Given exercise
The first line to copy is the one with "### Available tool"; the last is the one with "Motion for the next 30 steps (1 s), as". Copy each line in that range exactly, leaving out all others.

** BEGIN Supplied material **

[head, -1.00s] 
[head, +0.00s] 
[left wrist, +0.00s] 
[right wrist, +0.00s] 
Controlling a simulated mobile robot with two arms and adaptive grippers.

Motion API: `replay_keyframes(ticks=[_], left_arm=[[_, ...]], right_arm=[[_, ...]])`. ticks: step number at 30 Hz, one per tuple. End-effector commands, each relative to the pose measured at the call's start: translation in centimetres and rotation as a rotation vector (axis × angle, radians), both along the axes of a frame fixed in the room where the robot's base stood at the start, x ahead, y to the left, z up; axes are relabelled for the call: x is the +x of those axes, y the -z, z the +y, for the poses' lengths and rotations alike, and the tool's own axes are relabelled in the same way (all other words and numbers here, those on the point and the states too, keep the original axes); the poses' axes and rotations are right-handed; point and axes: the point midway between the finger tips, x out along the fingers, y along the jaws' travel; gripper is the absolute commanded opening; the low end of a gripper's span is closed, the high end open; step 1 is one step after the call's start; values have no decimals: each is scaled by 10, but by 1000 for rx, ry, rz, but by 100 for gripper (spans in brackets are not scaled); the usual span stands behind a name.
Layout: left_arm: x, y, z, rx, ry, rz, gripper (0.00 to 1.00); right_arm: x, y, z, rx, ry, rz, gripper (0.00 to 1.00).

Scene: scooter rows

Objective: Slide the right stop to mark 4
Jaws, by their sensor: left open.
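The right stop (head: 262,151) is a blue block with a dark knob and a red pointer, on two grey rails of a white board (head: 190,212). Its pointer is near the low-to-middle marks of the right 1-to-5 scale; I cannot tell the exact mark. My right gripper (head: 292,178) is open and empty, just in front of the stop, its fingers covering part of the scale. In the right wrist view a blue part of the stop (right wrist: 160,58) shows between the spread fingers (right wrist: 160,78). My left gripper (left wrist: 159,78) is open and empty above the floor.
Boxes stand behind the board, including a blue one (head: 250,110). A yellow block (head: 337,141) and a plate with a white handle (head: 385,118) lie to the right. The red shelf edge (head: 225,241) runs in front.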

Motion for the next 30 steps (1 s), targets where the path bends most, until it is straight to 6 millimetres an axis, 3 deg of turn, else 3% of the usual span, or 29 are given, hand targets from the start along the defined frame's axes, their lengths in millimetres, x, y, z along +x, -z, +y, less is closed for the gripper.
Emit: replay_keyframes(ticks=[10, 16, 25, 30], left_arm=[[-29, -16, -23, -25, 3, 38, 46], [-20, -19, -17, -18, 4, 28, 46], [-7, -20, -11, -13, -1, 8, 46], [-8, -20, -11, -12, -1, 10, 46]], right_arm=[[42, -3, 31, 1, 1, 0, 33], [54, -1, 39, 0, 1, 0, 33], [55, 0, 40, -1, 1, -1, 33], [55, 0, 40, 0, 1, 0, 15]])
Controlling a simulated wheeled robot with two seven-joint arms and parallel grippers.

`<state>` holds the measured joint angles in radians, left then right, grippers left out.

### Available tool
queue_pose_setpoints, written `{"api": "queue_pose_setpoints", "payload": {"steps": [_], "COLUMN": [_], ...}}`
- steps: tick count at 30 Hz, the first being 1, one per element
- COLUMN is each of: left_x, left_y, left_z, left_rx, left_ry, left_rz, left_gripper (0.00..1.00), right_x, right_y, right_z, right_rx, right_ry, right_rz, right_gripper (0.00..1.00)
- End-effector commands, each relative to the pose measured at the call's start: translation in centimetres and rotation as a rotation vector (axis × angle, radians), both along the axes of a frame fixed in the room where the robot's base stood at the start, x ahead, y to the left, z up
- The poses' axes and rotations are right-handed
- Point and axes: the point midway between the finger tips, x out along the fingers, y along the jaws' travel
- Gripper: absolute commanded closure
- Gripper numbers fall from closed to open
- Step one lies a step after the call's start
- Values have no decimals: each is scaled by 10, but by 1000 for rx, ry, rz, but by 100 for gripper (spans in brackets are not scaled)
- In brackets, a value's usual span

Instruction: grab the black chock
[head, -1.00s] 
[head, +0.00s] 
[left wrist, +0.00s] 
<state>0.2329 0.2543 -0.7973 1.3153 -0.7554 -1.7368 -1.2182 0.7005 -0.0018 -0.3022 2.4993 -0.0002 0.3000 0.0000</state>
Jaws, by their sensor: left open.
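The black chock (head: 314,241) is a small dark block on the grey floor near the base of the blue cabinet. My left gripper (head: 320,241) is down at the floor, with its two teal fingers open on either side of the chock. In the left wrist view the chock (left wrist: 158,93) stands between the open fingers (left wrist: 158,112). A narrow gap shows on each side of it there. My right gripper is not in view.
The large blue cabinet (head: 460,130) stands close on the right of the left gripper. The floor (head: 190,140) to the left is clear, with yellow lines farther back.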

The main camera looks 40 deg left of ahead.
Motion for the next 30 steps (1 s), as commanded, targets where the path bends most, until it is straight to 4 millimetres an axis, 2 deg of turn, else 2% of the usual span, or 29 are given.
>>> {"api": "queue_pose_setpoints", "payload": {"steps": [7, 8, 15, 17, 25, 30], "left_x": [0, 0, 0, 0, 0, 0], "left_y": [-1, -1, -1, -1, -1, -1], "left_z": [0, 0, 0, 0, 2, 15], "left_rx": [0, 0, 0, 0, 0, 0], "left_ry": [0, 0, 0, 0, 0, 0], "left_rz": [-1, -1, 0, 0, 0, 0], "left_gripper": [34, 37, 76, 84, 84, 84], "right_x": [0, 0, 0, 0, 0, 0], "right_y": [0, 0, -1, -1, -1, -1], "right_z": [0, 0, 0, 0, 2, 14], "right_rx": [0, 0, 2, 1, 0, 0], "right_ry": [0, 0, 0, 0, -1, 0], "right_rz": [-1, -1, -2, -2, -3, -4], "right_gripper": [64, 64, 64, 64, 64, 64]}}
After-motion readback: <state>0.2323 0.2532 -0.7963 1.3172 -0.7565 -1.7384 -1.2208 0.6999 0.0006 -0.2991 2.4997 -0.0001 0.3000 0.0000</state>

** END Supplied material **

Solved exercise
### Available tool
queue_pose_setpoints, written `{"api": "queue_pose_setpoints", "payload": {"steps": [_], "COLUMN": [_], ...}}`
- steps: tick count at 30 Hz, the first being 1, one per element
- COLUMN is each of: left_x, left_y, left_z, left_rx, left_ry, left_rz, left_gripper (0.00..1.00), right_x, right_y, right_z, right_rx, right_ry, right_rz, right_gripper (0.00..1.00)
- End-effector commands, each relative to the pose measured at the call's start: translation in centimetres and rotation as a rotation vector (axis × angle, radians), both along the axes of a frame fixed in the room where the robot's base stood at the start, x ahead, y to the left, z up
- The poses' axes and rotations are right-handed
- Point and axes: the point midway between the finger tips, x out along the fingers, y along the jaws' travel
- Gripper: absolute commanded closure
- Gripper numbers fall from closed to open
- Step one lies a step after the call's start
- Values have no decimals: each is scaled by 10, but by 1000 for rx, ry, rz, but by 100 for gripper (spans in brackets are not scaled)
- In brackets, a value's usual span

Instruction: grab the black chock
[head, -1.00s] 
[head, +0.00s] 
[left wrist, +0.00s] 
<state>0.2329 0.2543 -0.7973 1.3153 -0.7554 -1.7368 -1.2182 0.7005 -0.0018 -0.3022 2.4993 -0.0002 0.3000 0.0000</state>
Jaws, by their sensor: left open.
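The black chock (head: 314,241) is a small dark block on the grey floor near the base of the blue cabinet. My left gripper (head: 320,241) is down at the floor, with its two teal fingers open on either side of the chock. In the left wrist view the chock (left wrist: 158,93) stands between the open fingers (left wrist: 158,112). A narrow gap shows on each side of it there. My right gripper is not in view.
The large blue cabinet (head: 460,130) stands close on the right of the left gripper. The floor (head: 190,140) to the left is clear, with yellow lines farther back.

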The main camera looks 40 deg left of ahead.
Motion for the next 30 steps (1 s), as commanded, targets where the path bends most, until it is straight to 4 millimetres an axis, 2 deg of turn, else 2% of the usual span, or 29 are given.

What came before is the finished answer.